__Instruction__:
Starting with the first line and ending with the line that holds "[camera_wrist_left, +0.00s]", repeat the material exactly.

..............................

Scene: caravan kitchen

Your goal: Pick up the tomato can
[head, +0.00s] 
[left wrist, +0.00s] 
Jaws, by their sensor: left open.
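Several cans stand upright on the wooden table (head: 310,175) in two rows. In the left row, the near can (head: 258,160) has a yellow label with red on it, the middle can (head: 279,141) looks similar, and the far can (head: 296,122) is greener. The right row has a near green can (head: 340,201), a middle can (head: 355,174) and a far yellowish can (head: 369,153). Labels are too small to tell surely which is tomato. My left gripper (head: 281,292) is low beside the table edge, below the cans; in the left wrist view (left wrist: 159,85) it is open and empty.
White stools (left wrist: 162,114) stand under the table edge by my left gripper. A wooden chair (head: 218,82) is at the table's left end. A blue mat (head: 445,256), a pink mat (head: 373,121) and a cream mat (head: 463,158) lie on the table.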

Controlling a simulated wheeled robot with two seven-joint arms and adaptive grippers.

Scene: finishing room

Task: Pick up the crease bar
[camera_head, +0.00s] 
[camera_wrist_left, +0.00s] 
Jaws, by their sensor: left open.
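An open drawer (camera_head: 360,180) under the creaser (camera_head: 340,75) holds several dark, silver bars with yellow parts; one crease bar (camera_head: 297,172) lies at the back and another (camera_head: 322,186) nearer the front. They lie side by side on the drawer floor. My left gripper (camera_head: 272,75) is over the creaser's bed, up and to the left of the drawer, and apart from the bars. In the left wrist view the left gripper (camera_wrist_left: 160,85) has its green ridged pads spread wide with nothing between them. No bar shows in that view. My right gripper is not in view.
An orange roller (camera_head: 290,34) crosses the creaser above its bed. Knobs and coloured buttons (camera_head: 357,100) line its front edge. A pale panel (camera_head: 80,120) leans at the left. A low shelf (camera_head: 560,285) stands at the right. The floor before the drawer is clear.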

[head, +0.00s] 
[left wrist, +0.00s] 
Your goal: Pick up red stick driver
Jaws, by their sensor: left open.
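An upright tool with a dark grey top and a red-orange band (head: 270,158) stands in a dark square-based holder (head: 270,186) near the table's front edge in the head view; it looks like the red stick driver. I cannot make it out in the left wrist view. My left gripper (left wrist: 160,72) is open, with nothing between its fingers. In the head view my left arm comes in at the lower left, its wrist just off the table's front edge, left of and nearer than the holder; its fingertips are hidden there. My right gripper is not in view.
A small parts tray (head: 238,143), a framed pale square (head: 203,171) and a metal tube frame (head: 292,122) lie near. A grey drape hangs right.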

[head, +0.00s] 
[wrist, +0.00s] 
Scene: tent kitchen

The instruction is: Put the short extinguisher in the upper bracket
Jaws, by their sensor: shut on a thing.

..............................

__Output for this exercise__:
Scene: caravan kitchen

Your goal: Pick up the tomato can
[head, +0.00s] 
[left wrist, +0.00s] 
Jaws, by their sensor: left open.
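Several cans stand upright on the wooden table (head: 310,175) in two rows. In the left row, the near can (head: 258,160) has a yellow label with red on it, the middle can (head: 279,141) looks similar, and the far can (head: 296,122) is greener. The right row has a near green can (head: 340,201), a middle can (head: 355,174) and a far yellowish can (head: 369,153). Labels are too small to tell surely which is tomato. My left gripper (head: 281,292) is low beside the table edge, below the cans; in the left wrist view (left wrist: 159,85) it is open and empty.
White stools (left wrist: 162,114) stand under the table edge by my left gripper. A wooden chair (head: 218,82) is at the table's left end. A blue mat (head: 445,256), a pink mat (head: 373,121) and a cream mat (head: 463,158) lie on the table.

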Controlling a simulated wheeled robot with two seven-joint arms and adaptive grippers.

Scene: finishing room

Task: Pick up the crease bar
[camera_head, +0.00s] 
[camera_wrist_left, +0.00s] 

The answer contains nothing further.